Consider the acute-angled triangle $ ABC$, altitude $ AD$ and point $ E$ - intersection of $ BC$ with diameter from $ A$ of circumcircle. Let $ M,N$ be symmetric points of $ D$ with respect to the lines $ AC$ and $ AB$ respectively. Prove that $ \angle{EMC} = \angle{BNE}$.
Problem
Source: Romania Junior TST Day 2 Problem 1 2008
Tags: geometry, circumcircle, symmetry, geometry proposed
12.06.2008 07:19
Nice and easy problem ! Suppose that AB<AC. $ \angle OAN=\angle OAB+\angle BAN=\angle CAD+\angle BAD=\angle BAC$. Similarly, $ \angle OAM=\angle BAC$, wich imlies AO is the bisector of angle MAN. Denote H,K are the orthogonal projections of E on AN,AM respectively.
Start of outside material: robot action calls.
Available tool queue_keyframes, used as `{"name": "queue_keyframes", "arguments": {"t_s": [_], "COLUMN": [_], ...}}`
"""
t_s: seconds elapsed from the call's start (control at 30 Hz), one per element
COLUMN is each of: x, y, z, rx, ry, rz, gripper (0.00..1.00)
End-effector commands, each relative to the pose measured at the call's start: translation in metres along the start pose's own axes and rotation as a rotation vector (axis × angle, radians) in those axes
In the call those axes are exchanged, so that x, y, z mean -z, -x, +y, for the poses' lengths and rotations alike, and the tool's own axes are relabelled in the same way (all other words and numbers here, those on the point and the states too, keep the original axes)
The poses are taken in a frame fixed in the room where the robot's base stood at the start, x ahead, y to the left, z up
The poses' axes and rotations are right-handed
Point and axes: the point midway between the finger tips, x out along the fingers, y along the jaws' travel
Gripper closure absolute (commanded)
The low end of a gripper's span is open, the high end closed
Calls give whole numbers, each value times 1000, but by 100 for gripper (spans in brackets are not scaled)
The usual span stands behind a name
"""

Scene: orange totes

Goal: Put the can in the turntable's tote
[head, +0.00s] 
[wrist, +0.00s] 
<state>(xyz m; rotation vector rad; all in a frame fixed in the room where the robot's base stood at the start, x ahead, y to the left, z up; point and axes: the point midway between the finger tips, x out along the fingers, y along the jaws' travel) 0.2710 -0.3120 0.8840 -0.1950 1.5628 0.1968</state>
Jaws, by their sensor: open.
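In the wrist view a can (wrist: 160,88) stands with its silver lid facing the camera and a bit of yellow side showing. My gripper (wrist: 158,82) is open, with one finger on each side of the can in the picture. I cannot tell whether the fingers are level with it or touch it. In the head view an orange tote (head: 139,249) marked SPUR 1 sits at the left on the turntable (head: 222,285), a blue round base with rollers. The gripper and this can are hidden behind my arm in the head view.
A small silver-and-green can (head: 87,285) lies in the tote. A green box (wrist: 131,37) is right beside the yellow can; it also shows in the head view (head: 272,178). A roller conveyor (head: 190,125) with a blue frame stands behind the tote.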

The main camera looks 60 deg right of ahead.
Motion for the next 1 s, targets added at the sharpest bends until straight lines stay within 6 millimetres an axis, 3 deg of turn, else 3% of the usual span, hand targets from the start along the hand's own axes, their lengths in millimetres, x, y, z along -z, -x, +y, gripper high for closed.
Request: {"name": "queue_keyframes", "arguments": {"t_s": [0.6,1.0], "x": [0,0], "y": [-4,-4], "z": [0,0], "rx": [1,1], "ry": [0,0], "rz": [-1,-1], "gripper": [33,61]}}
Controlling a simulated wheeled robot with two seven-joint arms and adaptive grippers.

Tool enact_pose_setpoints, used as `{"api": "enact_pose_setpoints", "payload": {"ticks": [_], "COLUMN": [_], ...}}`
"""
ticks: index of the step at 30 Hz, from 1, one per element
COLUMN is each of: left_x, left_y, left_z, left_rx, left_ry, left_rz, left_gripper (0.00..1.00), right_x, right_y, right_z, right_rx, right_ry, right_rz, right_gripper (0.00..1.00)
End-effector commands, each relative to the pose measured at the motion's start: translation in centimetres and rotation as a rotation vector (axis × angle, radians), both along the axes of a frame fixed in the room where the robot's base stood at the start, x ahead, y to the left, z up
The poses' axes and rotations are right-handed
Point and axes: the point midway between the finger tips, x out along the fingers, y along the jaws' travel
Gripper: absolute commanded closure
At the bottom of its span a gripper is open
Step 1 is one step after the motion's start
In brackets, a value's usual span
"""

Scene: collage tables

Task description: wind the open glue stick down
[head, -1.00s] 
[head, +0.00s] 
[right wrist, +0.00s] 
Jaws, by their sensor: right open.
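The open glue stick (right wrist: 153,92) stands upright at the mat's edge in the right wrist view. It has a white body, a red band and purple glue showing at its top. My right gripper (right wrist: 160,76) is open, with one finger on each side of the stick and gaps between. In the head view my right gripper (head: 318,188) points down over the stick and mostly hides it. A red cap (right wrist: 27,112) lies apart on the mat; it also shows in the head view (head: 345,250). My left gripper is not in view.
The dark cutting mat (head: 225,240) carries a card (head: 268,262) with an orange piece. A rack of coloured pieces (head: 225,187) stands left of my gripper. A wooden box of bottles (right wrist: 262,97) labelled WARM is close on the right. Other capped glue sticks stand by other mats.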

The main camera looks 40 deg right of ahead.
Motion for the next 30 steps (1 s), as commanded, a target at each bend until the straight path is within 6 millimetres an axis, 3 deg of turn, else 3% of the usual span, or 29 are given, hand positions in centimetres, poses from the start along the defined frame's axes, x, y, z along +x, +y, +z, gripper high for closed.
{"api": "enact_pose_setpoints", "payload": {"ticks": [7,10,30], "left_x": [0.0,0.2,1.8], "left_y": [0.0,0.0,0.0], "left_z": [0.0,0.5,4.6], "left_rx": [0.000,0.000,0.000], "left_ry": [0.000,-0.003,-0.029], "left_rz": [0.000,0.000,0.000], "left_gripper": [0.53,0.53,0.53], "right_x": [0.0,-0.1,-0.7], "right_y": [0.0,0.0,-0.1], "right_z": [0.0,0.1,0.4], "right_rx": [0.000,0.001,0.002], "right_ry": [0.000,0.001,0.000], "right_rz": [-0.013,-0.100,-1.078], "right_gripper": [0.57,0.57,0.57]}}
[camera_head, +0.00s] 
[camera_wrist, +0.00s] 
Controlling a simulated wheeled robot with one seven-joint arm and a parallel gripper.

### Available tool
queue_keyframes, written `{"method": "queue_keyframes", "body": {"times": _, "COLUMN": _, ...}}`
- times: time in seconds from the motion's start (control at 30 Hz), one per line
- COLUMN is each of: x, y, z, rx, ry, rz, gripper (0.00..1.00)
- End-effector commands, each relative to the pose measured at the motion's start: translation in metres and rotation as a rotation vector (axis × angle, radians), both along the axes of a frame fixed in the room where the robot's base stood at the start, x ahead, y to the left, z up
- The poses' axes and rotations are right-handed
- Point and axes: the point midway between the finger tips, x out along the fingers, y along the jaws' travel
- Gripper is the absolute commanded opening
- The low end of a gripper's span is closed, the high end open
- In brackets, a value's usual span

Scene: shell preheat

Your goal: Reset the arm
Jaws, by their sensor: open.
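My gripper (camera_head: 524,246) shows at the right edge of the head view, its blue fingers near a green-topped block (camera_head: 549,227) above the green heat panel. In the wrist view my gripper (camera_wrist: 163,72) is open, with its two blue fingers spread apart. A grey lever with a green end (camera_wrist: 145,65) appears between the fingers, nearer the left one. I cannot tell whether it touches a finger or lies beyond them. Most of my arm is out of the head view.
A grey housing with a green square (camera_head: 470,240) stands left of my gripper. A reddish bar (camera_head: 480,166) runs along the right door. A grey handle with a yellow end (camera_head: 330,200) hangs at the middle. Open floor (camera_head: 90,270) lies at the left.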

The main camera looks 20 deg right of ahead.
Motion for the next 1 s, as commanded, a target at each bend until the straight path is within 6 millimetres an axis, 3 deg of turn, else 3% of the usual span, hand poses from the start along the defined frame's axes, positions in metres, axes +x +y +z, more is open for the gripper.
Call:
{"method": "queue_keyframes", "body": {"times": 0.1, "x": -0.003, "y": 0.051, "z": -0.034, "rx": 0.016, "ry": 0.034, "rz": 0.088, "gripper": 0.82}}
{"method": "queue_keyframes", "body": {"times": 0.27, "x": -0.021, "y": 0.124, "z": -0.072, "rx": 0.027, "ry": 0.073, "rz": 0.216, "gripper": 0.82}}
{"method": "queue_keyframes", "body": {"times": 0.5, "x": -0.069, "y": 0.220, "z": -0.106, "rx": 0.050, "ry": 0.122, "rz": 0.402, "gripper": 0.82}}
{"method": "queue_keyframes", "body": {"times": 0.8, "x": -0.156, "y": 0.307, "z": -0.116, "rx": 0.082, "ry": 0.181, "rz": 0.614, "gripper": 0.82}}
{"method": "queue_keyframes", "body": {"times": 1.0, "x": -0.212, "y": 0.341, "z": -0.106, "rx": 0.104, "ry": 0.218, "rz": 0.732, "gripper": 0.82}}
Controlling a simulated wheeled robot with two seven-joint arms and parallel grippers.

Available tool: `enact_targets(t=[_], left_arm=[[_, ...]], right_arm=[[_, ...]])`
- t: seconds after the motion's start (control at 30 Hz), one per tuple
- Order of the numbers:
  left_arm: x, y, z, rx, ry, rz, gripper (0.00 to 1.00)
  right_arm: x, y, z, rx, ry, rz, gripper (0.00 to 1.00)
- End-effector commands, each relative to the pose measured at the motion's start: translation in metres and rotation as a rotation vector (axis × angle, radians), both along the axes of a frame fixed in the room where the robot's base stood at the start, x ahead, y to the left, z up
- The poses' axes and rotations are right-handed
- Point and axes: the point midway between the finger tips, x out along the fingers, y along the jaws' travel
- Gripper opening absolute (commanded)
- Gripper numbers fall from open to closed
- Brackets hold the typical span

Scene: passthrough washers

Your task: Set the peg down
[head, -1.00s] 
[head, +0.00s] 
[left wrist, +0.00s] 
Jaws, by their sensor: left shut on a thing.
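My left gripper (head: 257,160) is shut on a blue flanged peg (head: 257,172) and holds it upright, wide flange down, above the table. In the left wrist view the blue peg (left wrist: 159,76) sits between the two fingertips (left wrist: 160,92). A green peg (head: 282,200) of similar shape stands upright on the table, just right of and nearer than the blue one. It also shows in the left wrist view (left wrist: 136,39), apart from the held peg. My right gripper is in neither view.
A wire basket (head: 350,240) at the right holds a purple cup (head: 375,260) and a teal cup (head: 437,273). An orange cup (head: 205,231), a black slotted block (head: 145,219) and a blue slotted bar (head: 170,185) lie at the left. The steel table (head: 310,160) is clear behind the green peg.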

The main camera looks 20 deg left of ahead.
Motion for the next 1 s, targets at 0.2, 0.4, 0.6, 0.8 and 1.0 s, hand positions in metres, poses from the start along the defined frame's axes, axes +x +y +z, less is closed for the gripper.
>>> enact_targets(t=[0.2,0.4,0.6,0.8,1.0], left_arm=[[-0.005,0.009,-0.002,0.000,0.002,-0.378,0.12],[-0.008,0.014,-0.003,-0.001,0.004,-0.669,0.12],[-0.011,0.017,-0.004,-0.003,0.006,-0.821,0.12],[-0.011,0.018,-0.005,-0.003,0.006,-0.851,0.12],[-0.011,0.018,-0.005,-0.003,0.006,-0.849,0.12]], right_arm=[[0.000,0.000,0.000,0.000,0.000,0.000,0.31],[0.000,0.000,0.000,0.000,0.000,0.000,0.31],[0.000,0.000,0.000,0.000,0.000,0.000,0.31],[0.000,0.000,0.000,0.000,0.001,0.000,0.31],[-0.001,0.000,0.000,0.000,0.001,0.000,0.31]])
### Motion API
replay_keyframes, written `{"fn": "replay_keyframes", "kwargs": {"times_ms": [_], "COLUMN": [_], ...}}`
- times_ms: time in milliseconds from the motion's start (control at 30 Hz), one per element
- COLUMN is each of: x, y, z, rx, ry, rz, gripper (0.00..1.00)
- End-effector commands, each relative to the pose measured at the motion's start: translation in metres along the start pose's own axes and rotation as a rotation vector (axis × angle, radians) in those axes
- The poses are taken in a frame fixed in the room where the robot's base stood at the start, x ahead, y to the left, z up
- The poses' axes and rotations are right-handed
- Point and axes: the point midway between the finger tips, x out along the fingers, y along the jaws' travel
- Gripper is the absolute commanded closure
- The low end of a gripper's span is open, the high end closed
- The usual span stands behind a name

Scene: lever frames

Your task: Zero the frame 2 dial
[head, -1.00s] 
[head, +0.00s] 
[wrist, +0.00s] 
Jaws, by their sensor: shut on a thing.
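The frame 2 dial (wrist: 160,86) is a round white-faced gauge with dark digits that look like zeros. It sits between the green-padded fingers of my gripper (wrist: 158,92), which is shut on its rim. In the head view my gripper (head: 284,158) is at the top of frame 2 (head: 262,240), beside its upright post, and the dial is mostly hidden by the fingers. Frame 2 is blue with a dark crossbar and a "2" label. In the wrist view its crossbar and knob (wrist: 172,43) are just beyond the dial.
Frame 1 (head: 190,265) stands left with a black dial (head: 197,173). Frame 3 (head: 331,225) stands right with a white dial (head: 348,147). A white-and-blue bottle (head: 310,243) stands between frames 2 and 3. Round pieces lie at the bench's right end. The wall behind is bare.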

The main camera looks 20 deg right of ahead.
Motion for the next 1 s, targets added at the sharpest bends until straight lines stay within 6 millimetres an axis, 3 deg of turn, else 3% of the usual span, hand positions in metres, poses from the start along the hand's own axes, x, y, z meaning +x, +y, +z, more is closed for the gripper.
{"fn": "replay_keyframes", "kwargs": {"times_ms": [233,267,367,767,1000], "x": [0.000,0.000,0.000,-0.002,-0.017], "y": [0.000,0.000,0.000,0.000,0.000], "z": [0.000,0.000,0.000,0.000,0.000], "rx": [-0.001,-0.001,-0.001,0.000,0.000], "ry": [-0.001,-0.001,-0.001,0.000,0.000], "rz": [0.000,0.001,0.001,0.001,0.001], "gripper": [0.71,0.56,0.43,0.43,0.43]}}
Because of symmetry, we have some equalities of angles: $ \angle ANB=\angle ADB=90^o\Rightarrow BN\parallel EH\Rightarrow\angle BNE=\angle NEH$ Similarly, $ \angle EMC=\angle MEK$ $ \angle MEK=\angle NEH$ Hence result.
12.06.2008 11:17
Mine a little different solution.. $ \left\| \begin{array}{cc} \angle{ANB} = \angle{AMC} = 90^\circ \\ \angle{NAB} = 90^\circ - \angle{B} \\ \angle{MAC} = 90^\circ - \angle{C} \\ \angle{BAE} = 90^\circ - \angle{C} \\ \angle{EAC} = 90^\circ - \angle{B} \end{array} \right\| \Rightarrow \angle{NAE} = \angle{EAM} = 180^\circ - \angle{B} - \angle{C} = \angle{A}$ Also $ \left\|\begin{array}{cc} AN = AD \\ AM = AD \end{array} \right\| \Rightarrow AN = AM$ In $ \triangle{NAE}$ and $ \triangle{EAM}$ we have $ \left\|\begin{array}{cc} AN = AM \\ AE \ - \ \ \mathrm{common \ side} \\ \angle{NAE} = \angle{EAM} \end{array} \right\| \Rightarrow \triangle{NAE} \equiv \triangle{EAM} \Rightarrow \angle{ANE} = \angle{AME}$. But $ \left\|\begin{array}{cc} \angle{BNE} = 90^\circ - \angle{ANE} \\ \angle{EMC} = 90^\circ - \angle{AME} \end{array} \right\| \Rightarrow \boxed{\angle{BNE} = \angle{EMC}}$